Exercise requirements:
Return the count of lines with the string "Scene" in them, and nothing else.

╔══

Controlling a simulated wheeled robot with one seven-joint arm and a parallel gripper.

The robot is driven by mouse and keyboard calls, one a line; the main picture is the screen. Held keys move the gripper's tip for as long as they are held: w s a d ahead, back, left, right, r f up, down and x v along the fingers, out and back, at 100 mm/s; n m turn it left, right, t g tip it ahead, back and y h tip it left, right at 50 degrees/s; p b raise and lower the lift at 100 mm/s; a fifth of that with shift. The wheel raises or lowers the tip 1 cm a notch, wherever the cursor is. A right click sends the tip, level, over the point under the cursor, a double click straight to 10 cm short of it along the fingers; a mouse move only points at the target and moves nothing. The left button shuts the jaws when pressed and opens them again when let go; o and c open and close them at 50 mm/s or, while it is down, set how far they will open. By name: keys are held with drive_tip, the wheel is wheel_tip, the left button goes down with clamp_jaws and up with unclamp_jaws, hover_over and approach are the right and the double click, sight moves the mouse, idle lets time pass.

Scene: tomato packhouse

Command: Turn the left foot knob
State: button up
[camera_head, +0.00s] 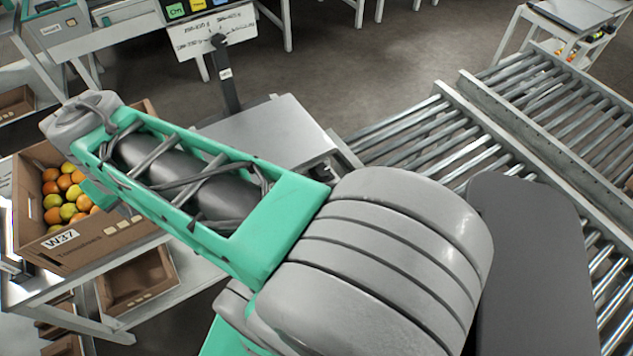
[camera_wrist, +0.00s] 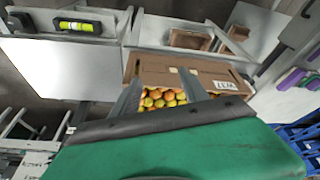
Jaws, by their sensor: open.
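I cannot make out the left foot knob in either view. A bench scale with a flat grey platform (camera_head: 268,132) and a dark post (camera_head: 227,80) stands behind my arm in the head view; my arm covers part of it. In the wrist view a pale flat plate (camera_wrist: 65,68) lies at the upper left, with a yellow-green spirit level (camera_wrist: 80,26) beyond it. My gripper (camera_wrist: 163,88) shows as two grey fingers standing apart with nothing held between them. It points toward a carton, and the gap to it is unclear. In the head view the fingers cannot be made out.
A cardboard carton of tomatoes marked W37 (camera_head: 75,248) stands on a bench at left; it also shows in the wrist view (camera_wrist: 215,84). A roller conveyor (camera_head: 430,130) runs along the right. Blue crates (camera_wrist: 299,138) stand at the wrist view's right edge. Open floor lies behind the scale.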

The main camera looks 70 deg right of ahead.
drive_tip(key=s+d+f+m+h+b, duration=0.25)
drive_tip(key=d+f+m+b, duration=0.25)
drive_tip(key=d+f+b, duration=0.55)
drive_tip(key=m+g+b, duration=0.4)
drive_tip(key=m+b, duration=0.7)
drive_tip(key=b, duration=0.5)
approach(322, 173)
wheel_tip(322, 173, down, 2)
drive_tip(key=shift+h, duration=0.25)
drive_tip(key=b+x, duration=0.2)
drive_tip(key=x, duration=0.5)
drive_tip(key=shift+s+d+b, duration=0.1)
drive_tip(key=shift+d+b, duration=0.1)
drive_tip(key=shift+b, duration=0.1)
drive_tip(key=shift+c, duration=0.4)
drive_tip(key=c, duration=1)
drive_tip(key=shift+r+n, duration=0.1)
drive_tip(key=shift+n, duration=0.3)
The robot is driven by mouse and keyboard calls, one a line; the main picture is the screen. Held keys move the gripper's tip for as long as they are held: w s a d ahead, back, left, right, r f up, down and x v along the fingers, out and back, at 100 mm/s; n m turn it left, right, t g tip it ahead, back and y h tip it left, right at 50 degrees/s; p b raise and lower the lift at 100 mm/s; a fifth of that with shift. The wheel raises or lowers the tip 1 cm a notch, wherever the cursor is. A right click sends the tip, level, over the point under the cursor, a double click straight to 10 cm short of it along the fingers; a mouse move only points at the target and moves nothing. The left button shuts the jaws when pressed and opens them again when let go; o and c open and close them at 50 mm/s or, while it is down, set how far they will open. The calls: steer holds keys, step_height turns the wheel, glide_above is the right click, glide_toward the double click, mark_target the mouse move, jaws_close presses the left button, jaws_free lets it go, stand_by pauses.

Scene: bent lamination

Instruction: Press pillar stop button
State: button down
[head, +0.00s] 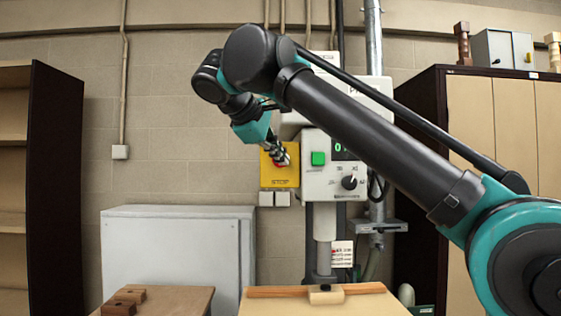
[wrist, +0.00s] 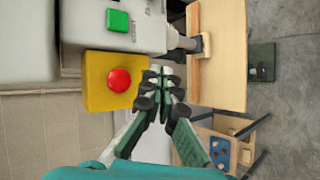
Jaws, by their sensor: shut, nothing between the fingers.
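The red stop button sits on a yellow plate (head: 267,177) marked STOP, on the left side of the pillar's control box. In the wrist view the red button (wrist: 119,80) is fully visible on its yellow plate (wrist: 95,98). My gripper (head: 284,160) is shut and empty; in the head view it overlaps the plate and hides most of the button. In the wrist view my gripper (wrist: 160,75) lies to the right of the button, with its fingertips beside the plate. I cannot tell whether the fingers touch anything.
The grey control box (head: 322,183) has a green button (head: 318,158) and a black knob (head: 349,182) close to the gripper. A wooden board (head: 320,303) lies below. A white cabinet (head: 180,262) stands at left, and a dark shelf (head: 55,180) at far left.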

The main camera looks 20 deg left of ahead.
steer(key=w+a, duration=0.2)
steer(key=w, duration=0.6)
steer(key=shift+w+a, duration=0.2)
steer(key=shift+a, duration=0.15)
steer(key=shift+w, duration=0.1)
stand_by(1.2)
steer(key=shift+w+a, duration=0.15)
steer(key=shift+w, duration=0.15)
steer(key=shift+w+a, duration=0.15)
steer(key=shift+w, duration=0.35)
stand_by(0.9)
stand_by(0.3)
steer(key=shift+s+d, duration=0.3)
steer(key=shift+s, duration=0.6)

╚══

Full output:
2